Les scientifiques se penchent sur le parc de la mer de Corail

Le parc naturel de la mer de Corail, piloté par la direction des Affaires maritimes, organisait cette semaine trois journées de réflexion et de débats réunissant des experts locaux et internationaux. Objectif : que les décideurs et les scientifiques échangent sur ce qu’ils souhaitent faire concrètement de ce parc. Le comité de gestion espère proposer un plan complet au gouvernement d’ici avril 2017.

La rencontre a réuni 80 représentants locaux, des associations, des institutions ou aires coutumières du comité de gestion, une vingtaine de scientifiques locaux et autant de chercheurs internationaux venus d’Australie, de Nouvelle-Zélande, des Fidji ou encore du Canada.

Il s’agissait de présenter la première ébauche du plan de gestion du parc naturel, de faire un retour d’expérience sur des initiatives similaires à l’étranger et d’échanger au sein de quatre ateliers de travail : « le patrimoine naturel et culturel protégé », « les usages durables et responsables reconnus », « la bonne gouvernance » ou encore « l’intégration à l’échelle locale, régionale et internationale », soient les principaux thèmes validés le 7 juillet dernier.

Zonage

Parmi les sujets les plus largement abordés lors de cette rencontre, la question essentielle du zonage.
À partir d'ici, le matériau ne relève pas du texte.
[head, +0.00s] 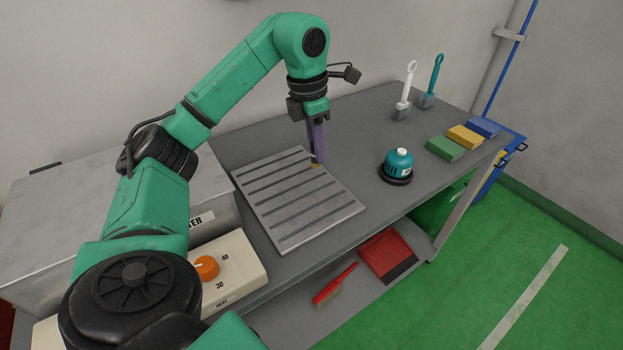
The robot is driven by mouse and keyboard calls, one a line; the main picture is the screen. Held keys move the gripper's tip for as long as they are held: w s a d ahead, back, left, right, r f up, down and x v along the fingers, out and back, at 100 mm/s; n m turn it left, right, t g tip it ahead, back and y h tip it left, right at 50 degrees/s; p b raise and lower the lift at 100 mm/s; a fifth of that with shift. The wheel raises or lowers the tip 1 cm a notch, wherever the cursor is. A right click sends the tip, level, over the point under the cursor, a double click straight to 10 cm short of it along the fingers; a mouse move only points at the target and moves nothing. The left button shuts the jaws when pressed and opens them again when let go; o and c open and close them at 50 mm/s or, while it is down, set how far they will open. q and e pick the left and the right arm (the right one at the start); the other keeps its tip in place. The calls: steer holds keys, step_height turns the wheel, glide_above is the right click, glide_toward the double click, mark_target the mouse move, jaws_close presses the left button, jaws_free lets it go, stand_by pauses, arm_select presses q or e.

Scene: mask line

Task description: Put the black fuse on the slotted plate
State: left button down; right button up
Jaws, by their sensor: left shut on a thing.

On évoque, en effet, la création de grandes aires marines protégées au sein de ce parc, des aires qui seraient, « tel un musée », gardées intactes pour les générations futures et utilisées comme référence pour le suivi environnemental des autres zones.

Une autre partie serait soumise à ce que l’on appelle le développement durable, ouverte, dans une certaine mesure, à la pêche, au tourisme, etc. « On sait où sont les sites à protéger, les scientifiques les connaissent. Mais pour l’instant, il n’y a pas de zones formellement arrêtées », a commenté à ce sujet Christophe Chevillon, directeur de l’ONG Pew en Nouvelle-Calédonie. Les protections totales se heurtent, comme ailleurs, à des considérations relatives au développement économique et aux pêcheurs en particulier, qui sont tout simplement contre cette idée. « Tout l’enjeu sera donc de savoir où l’on place le curseur géographique », ajoute Christophe Fronfreyde, directeur adjoint des Affaires maritimes.

Développement durable

Il a donc été aussi question de développement économique possible au sein de ce parc. L’extraction des ressources (gaz, pétrole, …) a bien été évoquée tout en « restant au stade de l’hypothèse ». On a davantage insisté sur le potentiel des énergies renouvelables, des marées, des microalgues et du tourisme scientifique ou de la pêche raisonnée considérant toujours la nécessité d’avoir le moins d’impact possible sur les ressources. « L’idée générale est de dire que toutes les activités doivent être profitables au parc et aux populations », a commenté Christophe Chevillon. En ce qui concerne la pêche, il s’agirait de « geler l’empreinte », c’est-à-dire de ne pas impacter davantage les ressources.

Avis

Sur le plan de gestion en lui-même, les observateurs ont émis quelques commentaires : ils ont estimé que ce plan était « particulièrement ambitieux » (pour ne pas dire trop ?), qu’il fallait « clarifier les objectifs », « retarder » a priori la deadline de 2017, établir un « budget pérenne » pour la gestion du parc et les recettes qui pourraient être utilisées (ex : taxe pour les pêcheurs à l’entrée). Les participants ont enfin insisté sur l’importance de mieux connaître « l’utilisation des espaces par les espèces » ou encore d’inclure les espèces comme les perroquets à bosse parmi les individus à protéger et non pas seulement les requins et les baleines, plus évidentes. Enfin, les observateurs ont insisté sur la nécessité de « mieux connaître la perception du parc par le public » pour l’intégrer au mieux aux discussions à venir.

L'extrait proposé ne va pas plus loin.